▸ WHAT IS NEEDED
Which lines include the word "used"? Copy each of them.

** start of ENTRIES **

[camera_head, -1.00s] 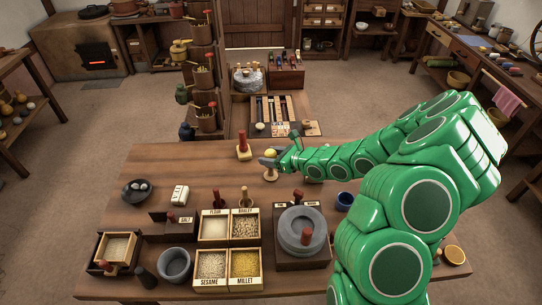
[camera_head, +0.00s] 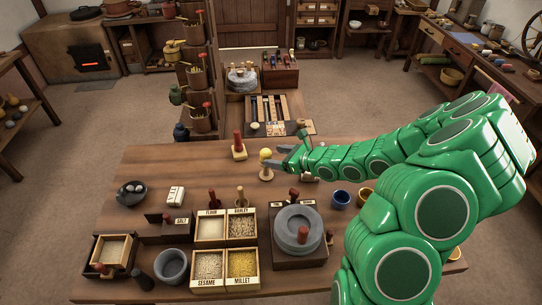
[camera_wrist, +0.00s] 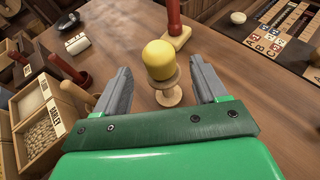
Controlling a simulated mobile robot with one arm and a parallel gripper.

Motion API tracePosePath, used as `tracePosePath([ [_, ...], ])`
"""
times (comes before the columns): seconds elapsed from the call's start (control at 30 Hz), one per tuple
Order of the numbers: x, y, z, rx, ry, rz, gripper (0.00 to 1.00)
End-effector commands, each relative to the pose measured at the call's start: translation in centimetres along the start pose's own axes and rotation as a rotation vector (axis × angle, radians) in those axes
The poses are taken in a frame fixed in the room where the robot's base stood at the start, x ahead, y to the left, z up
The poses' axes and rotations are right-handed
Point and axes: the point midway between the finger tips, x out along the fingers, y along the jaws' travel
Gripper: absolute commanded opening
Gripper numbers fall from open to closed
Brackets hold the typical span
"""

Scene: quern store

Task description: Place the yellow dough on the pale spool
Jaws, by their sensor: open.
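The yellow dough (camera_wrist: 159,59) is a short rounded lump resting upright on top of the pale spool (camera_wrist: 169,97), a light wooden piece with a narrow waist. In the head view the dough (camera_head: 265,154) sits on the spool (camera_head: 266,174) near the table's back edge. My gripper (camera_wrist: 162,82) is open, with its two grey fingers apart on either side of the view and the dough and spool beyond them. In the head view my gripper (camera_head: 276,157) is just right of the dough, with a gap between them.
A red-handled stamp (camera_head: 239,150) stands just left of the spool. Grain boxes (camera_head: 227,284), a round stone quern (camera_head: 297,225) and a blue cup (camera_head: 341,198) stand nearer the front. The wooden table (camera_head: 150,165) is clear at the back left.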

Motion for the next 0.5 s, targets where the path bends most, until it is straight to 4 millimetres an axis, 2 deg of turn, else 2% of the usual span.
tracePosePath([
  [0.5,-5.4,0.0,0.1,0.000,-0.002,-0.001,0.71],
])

** end of ENTRIES **
** start of ENTRIES **

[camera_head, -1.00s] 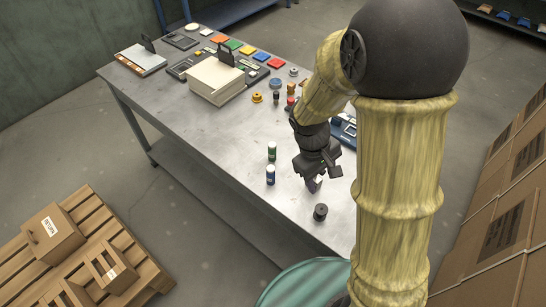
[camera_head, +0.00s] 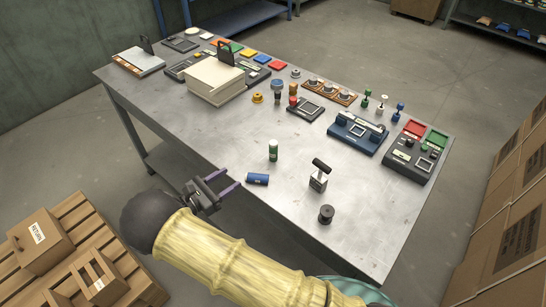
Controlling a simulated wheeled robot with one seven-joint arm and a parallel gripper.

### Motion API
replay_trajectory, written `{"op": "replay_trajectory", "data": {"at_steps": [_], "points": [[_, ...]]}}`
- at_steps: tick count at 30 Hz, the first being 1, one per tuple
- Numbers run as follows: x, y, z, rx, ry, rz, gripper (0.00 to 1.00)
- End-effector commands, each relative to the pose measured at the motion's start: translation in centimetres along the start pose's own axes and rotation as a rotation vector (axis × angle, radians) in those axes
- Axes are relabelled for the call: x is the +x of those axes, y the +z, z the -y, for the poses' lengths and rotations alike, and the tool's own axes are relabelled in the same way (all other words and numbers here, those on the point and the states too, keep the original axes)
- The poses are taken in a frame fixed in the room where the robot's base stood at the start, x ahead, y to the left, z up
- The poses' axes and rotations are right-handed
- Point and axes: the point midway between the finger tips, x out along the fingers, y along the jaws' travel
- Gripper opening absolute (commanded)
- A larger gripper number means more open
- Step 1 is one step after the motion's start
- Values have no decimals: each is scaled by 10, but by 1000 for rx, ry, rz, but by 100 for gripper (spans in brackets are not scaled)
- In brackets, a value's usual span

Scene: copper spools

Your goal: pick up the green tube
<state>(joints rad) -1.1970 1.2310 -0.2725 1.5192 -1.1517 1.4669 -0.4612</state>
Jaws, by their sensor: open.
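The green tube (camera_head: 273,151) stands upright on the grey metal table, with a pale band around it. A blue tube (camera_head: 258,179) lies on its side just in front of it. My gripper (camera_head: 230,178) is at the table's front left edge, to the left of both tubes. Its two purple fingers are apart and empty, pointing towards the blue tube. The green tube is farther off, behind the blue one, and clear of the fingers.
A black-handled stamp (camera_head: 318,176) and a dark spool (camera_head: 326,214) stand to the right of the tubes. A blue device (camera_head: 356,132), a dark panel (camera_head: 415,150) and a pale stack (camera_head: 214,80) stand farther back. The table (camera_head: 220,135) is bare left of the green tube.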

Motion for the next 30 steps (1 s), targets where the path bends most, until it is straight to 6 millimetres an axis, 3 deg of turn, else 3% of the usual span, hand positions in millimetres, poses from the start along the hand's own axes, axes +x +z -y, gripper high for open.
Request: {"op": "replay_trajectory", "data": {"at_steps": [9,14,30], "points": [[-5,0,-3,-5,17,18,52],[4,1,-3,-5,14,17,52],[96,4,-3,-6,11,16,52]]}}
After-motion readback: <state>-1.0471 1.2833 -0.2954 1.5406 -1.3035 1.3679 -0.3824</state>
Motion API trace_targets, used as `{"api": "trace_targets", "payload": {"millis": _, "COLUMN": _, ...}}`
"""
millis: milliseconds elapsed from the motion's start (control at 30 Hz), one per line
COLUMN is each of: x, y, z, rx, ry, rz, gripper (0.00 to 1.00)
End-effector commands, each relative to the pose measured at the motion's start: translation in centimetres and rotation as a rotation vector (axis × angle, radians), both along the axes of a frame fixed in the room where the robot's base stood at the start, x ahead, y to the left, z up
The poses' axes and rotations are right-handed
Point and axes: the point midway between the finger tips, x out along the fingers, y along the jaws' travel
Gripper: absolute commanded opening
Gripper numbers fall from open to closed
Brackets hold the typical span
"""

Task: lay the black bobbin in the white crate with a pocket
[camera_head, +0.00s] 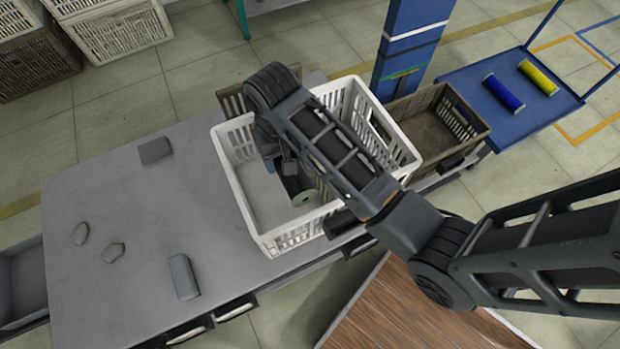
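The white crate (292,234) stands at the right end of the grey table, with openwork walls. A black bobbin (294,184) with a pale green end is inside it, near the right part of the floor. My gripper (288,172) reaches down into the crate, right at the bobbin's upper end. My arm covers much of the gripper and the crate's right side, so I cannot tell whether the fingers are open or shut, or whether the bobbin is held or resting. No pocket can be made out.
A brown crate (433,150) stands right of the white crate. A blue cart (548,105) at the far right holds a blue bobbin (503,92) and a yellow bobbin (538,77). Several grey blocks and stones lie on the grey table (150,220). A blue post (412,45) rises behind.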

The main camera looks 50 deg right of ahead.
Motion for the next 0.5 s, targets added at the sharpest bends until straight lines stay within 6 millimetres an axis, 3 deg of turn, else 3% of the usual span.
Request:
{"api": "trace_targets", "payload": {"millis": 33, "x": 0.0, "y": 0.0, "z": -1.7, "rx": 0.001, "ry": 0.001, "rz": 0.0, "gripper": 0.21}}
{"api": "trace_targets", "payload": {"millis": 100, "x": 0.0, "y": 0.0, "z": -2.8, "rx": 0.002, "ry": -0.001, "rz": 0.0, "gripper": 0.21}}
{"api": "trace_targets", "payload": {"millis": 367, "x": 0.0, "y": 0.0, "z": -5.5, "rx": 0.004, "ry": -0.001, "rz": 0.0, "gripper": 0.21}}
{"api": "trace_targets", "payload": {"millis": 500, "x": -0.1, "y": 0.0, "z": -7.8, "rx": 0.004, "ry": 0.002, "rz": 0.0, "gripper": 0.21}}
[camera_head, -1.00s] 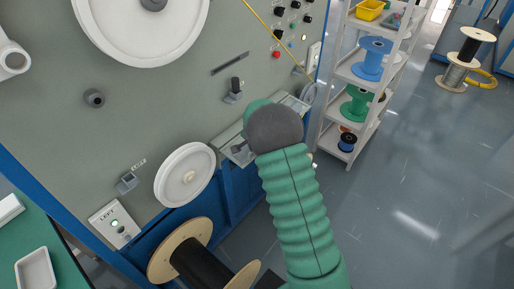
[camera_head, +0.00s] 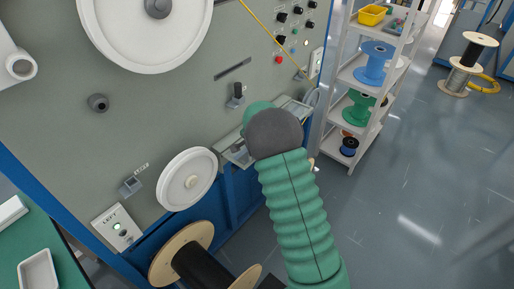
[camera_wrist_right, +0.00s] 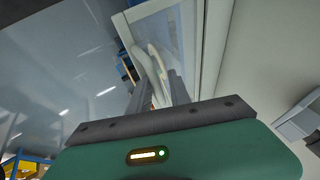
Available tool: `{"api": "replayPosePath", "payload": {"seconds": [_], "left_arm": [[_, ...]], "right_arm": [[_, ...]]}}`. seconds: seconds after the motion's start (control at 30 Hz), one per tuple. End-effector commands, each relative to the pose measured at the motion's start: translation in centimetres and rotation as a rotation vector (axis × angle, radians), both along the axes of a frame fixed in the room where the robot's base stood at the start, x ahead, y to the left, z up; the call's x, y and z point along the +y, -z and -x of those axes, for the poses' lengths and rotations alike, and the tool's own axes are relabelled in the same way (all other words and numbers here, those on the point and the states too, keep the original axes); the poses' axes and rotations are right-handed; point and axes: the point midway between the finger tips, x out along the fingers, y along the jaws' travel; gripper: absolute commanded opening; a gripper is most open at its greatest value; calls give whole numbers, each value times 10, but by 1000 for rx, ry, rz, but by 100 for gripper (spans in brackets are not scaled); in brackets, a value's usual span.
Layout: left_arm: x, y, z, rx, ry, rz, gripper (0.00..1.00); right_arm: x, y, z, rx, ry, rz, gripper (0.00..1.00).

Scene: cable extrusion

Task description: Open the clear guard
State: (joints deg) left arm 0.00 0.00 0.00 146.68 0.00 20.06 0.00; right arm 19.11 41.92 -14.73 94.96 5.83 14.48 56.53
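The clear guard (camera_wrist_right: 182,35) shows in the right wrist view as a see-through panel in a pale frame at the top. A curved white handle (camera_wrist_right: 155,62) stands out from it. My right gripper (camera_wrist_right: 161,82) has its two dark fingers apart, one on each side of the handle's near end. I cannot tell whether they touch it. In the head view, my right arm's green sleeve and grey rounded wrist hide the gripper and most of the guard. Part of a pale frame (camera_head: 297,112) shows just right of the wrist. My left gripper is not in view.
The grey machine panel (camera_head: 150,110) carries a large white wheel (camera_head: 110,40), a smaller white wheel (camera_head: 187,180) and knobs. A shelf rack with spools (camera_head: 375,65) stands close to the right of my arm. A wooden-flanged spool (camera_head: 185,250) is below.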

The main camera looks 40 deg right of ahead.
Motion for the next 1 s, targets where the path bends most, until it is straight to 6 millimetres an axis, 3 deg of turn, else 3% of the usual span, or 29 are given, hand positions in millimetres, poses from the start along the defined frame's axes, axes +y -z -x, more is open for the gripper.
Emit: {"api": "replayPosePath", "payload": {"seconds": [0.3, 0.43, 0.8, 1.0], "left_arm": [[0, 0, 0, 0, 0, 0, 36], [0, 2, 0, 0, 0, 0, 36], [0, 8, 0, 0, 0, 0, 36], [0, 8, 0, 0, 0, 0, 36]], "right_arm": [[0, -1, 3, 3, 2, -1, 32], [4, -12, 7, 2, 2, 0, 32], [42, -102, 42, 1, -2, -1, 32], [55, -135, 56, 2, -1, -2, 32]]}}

** end of ENTRIES **

▸ THE ANSWER
Motion API tracePosePath, used as `tracePosePath([ [_, ...], ])`
Motion API trace_targets, used as `{"api": "trace_targets", "payload": {"millis": _, "COLUMN": _, ...}}`

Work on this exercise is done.